On Thursday, special prosecutor Chris Becker said Kolodziej modified reports involving witness testimony in Elliott’s case. 

“When you come to what a witness says and how they said it, whether you take out a sentence or even change some of the things...can have an impact on what the defense attorney receives. And we found at least a number of occasions where he modified things in that report that changed the tenor, if you will, and led maybe a defense attorney not to think about something. Where, if you have the full picture, you come to a different conclusion. 

“The biggest...example I might have, is the one of the girls came out and was alleging maybe a sexual assault [by Elliott.] And she said, ‘Well, I need to go to church. I went too far.’ Well if you take something like that out, is it she was raped? Or did she feel guilty afterwards? You can interpret that two different ways. And I think that’s incumbent on a prosecutor to argue about that in court…[but] when you take something like that out, that really changes what a defense attorney may be able to do.” 

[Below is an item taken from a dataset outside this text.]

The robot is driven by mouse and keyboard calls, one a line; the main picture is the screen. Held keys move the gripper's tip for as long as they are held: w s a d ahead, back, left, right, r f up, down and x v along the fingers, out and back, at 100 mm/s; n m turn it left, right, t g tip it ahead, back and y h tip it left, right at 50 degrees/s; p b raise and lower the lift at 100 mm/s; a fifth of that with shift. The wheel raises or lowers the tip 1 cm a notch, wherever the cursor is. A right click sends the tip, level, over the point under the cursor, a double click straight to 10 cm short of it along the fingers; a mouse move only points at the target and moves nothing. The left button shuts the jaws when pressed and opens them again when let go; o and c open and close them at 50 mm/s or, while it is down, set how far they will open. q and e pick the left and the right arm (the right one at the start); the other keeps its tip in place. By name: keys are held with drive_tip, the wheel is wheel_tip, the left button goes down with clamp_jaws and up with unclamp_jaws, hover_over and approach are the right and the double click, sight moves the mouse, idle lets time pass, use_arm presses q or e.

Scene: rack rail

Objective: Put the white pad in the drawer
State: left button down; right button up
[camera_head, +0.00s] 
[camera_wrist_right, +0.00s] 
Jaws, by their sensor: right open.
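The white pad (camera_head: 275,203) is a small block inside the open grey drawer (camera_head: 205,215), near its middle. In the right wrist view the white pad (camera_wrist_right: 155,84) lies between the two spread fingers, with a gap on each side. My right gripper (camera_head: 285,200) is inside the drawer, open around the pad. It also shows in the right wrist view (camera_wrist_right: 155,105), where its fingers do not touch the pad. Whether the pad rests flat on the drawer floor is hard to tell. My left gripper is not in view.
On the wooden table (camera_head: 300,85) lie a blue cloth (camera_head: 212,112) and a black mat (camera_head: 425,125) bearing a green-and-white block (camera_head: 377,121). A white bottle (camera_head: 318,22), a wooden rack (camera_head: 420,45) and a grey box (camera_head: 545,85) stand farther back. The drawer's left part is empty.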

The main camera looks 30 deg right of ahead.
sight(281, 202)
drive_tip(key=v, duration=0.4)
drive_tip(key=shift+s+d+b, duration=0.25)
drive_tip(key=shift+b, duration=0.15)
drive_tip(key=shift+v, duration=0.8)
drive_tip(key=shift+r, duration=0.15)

Wilson did not respond to a request for comment on Kolodziej’s plea Thursday. But Becker said the plea deal meant she wouldn’t have to take the stand yet again. Wilson was scheduled to appear in court for Kolodziej’s preliminary exam next week, Becker said.   

 

“She’s been through a lot already. She's testified at least twice [in the Elliott case] and then looking at a third time going through the system…[If] this goes for the full trial, and how long is that trial going to happen? ...That could have been another year.” 

 

Ultimately, Becker believes this case shows the power prosecutors have, and what happens when they abuse it. 

 

“This is no doubt a black eye on the profession,” he said. “This is an example of how it could go disastrously wrong.” 

The only case that’s worse than this, Becker said, was Mike Nifong, the prosecutor who was ultimately jailed for withholding evidence in the Duke lacrosse case. 

“This is probably exhibit 1-A at the next level down. Especially the having a relationship with the victim. It’s just a shocking thing that I thought I'd never see, and hopefully never see again.”